The discussion between them was stimulating, with many questions and speeches from the public. Among the considerations that have emerged, the fact that we live in a world that is 99.99% driven by the top down approach and the global economy. All agreed that the key to maintaining life on the planet is biodiversity, and that we must do so at all costs. The true meaning of “eating local”, the role of technology and how it affects the food system, the creation of a systemic environment, and the insufficient income of farmers, were all additional topics demanding reflection from the public.

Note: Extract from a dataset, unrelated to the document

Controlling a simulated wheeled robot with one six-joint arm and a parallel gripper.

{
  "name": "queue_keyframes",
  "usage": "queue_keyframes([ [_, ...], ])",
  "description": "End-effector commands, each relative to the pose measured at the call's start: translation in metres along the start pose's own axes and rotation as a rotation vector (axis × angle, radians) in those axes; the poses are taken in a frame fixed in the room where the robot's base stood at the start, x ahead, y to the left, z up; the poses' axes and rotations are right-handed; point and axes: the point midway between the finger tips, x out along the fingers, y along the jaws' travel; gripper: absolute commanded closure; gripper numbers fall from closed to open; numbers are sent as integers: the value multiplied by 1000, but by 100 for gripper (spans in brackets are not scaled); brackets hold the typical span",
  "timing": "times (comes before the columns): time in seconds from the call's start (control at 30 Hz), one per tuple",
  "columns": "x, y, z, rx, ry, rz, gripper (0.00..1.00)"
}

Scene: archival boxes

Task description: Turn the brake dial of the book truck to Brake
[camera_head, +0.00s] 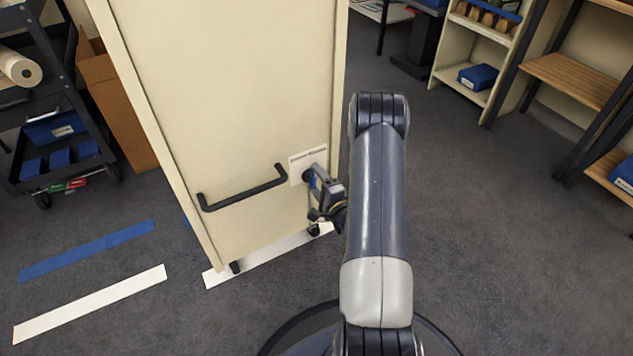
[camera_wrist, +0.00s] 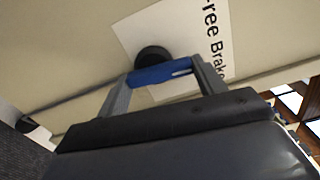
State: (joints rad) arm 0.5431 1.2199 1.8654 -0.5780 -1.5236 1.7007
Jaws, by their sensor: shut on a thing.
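The book truck (camera_head: 225,90) is a tall cream cabinet-like body with a black bar handle (camera_head: 243,190) low on its end panel. Right of the handle is a white label plate (camera_head: 308,159); in the wrist view its visible letters read "ree" and "Brake". The brake dial (camera_head: 308,176) has a black round hub and, in the wrist view, a blue grip bar (camera_wrist: 150,77) with a white mark near its right end. My gripper (camera_head: 322,186) is shut on the bar, one finger at each end. The exact dial setting is hard to tell.
A dark cart (camera_head: 50,110) with blue boxes and a paper roll stands at left, beside a brown carton (camera_head: 112,110). Blue (camera_head: 85,250) and white (camera_head: 90,303) strips mark the floor. Shelves (camera_head: 575,75) stand at right. The carpet between is clear.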

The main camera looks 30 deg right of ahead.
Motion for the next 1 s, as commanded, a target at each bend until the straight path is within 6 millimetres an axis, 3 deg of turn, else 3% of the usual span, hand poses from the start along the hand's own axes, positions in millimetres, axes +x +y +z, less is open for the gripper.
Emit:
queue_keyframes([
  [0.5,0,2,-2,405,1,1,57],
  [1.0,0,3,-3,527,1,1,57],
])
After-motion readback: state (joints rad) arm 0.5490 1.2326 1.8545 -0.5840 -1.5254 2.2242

Paolo Di Croce brought the voice of Slow Food International to close the summit: “We must not be afraid to identify our enemies: the multinationals that carry out land-grabbing in Africa are enemies, Bayer and Monsanto who join forces to monopolize world agricultural production are enemies, McDonald’s that serves 60 million meals every day, claiming that they are cheap, but with a huge environmental impact and costs to the community, that’s our enemy. The question is, however: how do we combat these enemies? Slow Food wants lo lead the battle by creating the conditions for people to have the freedom to choose their food, to be informed and be in a position to understand what is the right choice for them and for the environment. This is why Slow Food exists, to create a world in which everyone has access to good, clean and fair food.”